Eppure, alcune comunità di profughi serbi fuggiti durante la guerra sono rientrate in possesso delle loro terre. Nebojsa, il viso segnato dal sole, è tornato a fare l’agricoltore dove abitava fino al 1999, non lontano da Pec, insieme ad una quarantina di persone. È qui dal 28 marzo del 2010, e racconta che prima di ricostruirsi una casa, ha abitato alcuni mesi in tenda. È il capo villaggio di 15 famiglie, che ancora oggi sono sorvegliate 24 ore al giorno dai militari italiani della missione Nato KFor, o Kosovo Force, per intimidazioni e minacce ricevute in passato.

“All’inizio c’è stato un malinteso – dice Nebojsa – perché i gruppi che manifestavano contro di noi ci ritenevano responsabili di massacri compiuti durante la guerra, ma poi è stato accertato che nessuno di noi si era reso colpevole di omicidio. Tra l’altro in questo villaggio furono uccisi tre cittadini serbi e quattro rom, ma nessun albanese”. Nebojsa spiega che le cose sono migliorate pian piano, ma non riesce ancora ad avere fiducia in questo nuovo stato: “Come si fa a voler essere riconosciuti quando le proprie forze di polizia non sono in grado di garantire la sicurezza di tutti e di farsi rispettare?

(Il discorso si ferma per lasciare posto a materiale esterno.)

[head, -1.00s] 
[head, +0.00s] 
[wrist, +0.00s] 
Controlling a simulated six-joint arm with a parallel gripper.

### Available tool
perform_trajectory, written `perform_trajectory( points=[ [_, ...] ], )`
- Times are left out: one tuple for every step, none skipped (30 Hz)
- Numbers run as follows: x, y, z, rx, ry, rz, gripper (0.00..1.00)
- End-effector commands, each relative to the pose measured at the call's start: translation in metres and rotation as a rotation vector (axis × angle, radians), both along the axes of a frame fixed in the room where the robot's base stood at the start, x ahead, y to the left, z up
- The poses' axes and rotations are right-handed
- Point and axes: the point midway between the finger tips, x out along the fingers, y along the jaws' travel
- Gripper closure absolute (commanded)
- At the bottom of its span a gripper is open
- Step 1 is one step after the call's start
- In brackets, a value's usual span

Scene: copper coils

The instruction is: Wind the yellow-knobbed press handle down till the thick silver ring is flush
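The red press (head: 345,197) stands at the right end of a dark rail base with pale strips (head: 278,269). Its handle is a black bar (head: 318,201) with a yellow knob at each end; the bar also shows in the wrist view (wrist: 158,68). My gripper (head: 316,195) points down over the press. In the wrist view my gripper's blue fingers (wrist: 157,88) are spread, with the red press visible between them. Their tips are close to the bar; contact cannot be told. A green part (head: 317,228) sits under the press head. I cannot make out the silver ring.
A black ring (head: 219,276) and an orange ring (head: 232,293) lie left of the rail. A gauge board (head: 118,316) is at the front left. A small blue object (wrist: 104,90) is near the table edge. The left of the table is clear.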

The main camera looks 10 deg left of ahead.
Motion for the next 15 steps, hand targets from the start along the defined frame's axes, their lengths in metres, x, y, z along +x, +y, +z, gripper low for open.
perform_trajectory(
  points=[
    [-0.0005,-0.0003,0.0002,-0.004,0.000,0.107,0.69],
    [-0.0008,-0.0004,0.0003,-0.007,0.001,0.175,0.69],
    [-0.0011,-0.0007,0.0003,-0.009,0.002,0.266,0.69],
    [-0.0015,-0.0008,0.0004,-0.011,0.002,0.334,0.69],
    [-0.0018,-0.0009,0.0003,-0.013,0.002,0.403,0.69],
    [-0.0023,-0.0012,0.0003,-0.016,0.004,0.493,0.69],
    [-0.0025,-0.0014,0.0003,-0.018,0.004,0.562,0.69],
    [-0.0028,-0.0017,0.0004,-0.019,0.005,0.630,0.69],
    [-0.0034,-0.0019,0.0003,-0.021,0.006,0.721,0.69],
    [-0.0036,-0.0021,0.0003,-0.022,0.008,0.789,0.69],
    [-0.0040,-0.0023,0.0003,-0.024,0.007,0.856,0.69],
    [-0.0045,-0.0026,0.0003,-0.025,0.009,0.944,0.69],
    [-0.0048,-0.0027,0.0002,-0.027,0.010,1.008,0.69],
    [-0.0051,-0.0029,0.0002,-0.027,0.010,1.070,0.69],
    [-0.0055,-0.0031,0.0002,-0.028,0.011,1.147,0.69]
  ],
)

Le prime aggressioni che abbiamo avuto si sono verificate proprio quando c’erano loro a proteggerci.”

Nebojsa non è il solo a chiedersi cosa succederà quando i contingenti internazionali lasceranno il Kosovo, perché è difficile oggi dire che lo stato di calma e stabilità che si respira sia dovuto davvero al superamento di una delle grandi tragedie balcaniche, piuttosto che alla presenza sul territorio dei militari di altri paesi. A volte anche la stessa missione Nato fatica a comunicare se stessa all’esterno, perché qui non si spara più da un pezzo. Eppure solo l’Italia mantiene in Kosovo oltre cinquecento persone fra unità dell’Esercito, dei Carabinieri, dell’Aeronautica, oltre ai civili come giudici, avvocati poliziotti e finanzieri.

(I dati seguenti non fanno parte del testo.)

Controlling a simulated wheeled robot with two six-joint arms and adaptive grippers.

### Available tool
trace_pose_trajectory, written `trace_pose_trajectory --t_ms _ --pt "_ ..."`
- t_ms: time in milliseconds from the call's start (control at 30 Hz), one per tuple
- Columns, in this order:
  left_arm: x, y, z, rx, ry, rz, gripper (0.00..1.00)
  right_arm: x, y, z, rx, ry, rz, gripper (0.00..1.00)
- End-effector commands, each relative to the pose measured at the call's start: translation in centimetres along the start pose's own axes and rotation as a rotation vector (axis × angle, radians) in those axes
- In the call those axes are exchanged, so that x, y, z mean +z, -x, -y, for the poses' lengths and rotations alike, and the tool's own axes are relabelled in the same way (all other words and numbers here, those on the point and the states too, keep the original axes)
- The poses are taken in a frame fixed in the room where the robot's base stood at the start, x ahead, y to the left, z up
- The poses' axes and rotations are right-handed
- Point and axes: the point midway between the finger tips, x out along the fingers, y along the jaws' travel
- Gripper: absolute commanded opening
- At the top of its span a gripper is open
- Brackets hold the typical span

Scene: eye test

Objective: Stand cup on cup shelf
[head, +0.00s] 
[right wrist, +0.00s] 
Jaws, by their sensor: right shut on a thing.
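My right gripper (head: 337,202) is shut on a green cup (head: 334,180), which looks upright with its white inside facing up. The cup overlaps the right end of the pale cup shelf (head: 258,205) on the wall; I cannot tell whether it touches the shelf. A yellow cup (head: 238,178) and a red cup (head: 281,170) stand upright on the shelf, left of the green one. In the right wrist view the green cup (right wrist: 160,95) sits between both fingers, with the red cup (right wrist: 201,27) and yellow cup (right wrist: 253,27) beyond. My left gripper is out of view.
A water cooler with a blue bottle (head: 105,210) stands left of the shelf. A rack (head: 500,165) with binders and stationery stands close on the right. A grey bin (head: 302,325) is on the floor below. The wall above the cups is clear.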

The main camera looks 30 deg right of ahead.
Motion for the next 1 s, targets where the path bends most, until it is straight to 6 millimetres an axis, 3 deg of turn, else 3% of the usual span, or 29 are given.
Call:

Sono loro che scortano le minoranze per garantirgli la libertà di movimento, e sono loro che presidiano i luoghi del culto ortodosso patrimonio dell’Unesco, come il monastero di Decani e il Patriarcato di Pec, di recente passato sotto il controllo del contingente sloveno.

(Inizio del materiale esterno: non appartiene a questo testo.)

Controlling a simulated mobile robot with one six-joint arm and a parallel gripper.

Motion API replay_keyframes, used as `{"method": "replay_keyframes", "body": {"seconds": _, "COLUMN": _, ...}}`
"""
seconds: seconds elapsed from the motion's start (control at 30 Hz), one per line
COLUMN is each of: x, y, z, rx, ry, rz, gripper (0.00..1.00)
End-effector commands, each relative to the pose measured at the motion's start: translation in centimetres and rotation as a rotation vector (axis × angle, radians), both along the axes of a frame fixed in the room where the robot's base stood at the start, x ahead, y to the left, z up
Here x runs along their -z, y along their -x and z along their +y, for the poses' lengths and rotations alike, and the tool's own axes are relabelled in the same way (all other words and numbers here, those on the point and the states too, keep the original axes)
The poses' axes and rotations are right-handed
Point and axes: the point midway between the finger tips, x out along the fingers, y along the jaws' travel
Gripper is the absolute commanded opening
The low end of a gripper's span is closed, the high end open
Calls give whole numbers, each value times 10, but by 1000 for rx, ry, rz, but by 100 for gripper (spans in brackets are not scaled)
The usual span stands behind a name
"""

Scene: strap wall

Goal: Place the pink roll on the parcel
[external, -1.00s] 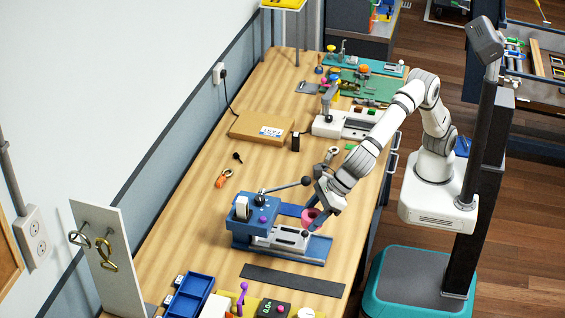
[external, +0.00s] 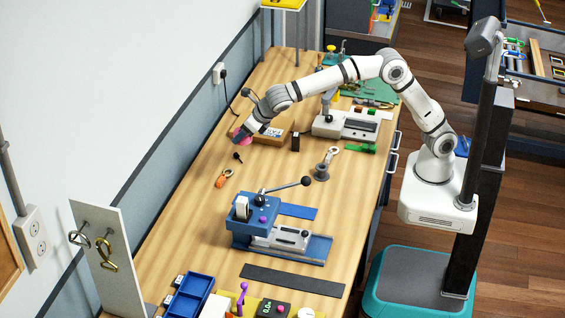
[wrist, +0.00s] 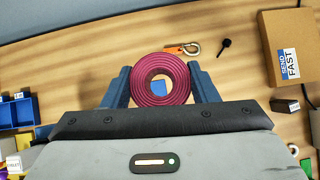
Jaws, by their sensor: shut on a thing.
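The pink roll (wrist: 142,76) is a coiled ring with an open centre. My gripper (wrist: 160,82) is shut on it, one blue finger on each side. In the external view, the roll (external: 239,137) is partly hidden by my gripper (external: 245,131), at the left end of the parcel. The parcel is a flat brown box (external: 275,138) lying on the bench near the wall, partly hidden behind my arm. In the wrist view the parcel (wrist: 292,42), with a white and blue label, is right of the roll and apart from it. The roll's height above the bench is unclear.
A small black block (external: 295,141) stands beside the parcel. An orange-tagged clip (external: 222,179) and a small black item (external: 238,157) lie nearer. A blue lever machine (external: 262,222) and a grey spool (external: 322,172) stand on the bench. The wall runs close on the left.

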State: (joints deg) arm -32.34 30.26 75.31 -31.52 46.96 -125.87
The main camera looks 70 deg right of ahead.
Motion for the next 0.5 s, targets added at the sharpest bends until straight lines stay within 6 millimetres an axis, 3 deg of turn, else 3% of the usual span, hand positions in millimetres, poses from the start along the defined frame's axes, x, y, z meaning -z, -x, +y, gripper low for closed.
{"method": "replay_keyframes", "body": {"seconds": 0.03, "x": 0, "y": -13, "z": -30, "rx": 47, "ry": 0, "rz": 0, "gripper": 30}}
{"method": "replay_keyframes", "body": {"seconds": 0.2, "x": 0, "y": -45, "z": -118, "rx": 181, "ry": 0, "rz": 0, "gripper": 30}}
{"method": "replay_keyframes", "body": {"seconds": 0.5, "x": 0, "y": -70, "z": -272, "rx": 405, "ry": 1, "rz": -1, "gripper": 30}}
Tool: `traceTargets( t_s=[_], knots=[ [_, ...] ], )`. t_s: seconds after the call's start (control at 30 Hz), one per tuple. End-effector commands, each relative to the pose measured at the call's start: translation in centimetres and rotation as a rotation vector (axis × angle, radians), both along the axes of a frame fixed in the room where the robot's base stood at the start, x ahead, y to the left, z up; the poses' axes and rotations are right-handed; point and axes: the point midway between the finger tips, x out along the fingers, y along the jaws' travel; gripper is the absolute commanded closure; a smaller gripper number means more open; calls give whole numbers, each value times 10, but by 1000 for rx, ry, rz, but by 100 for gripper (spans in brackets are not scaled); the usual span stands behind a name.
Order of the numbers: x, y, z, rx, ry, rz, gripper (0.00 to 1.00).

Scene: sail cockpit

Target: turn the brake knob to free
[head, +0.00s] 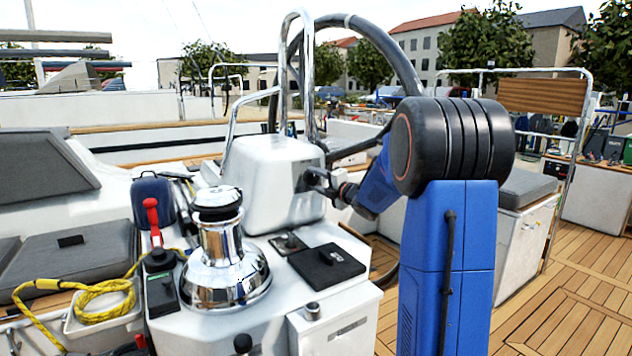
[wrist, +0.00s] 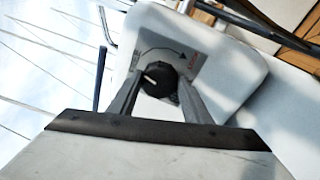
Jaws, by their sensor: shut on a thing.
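The brake knob (wrist: 157,80) is a round black knob with a white pointer line, on the side of the white pedestal (head: 273,185). A label plate (wrist: 182,50) with a curved black arrow and red lettering at one end lies behind it. The pointer is tilted toward the left in the wrist view, away from the red lettering. My gripper (wrist: 157,88) is shut on the knob, one finger on each side. In the head view my gripper (head: 318,180) reaches the right side of the pedestal; the knob cannot be made out there.
The wooden deck (head: 560,300) at right is clear.

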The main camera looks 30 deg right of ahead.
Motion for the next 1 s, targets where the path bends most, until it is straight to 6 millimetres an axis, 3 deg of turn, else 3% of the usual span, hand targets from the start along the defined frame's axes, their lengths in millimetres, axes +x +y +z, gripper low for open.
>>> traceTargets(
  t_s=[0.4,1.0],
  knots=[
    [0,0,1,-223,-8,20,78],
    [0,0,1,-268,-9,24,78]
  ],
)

I segnali positivi comunque ci sono. Pristina, la capitale, è un cantiere a cielo aperto: si rimettono a posto le strade, si costruiscono nuovi palazzi residenziali, centri commerciali. L’università è frequentata, come pure la biblioteca, e le facoltà vengono anche pubblicizzate con grandi cartelloni nelle piazze. Ma la povertà si percepisce lo stesso, come pure la mancanza di una pianificazione urbana, dove convivono edifici di vetro e discariche, grandi alberghi e piccole officine con annesso sfasciacarrozze.

Ma ogni luogo, qui, è segnato soprattutto dal ricordo. A Meja, nel cimitero che raccoglie le vittime albanesi di uno dei più grandi massacri del Kosovo, quello del 27 aprile 1999, c’è un andirivieni di famiglie che si fermano sulle lapidi dei propri cari, ornate con sgargianti fiori di tela. Qui non sono mai passati 12 anni.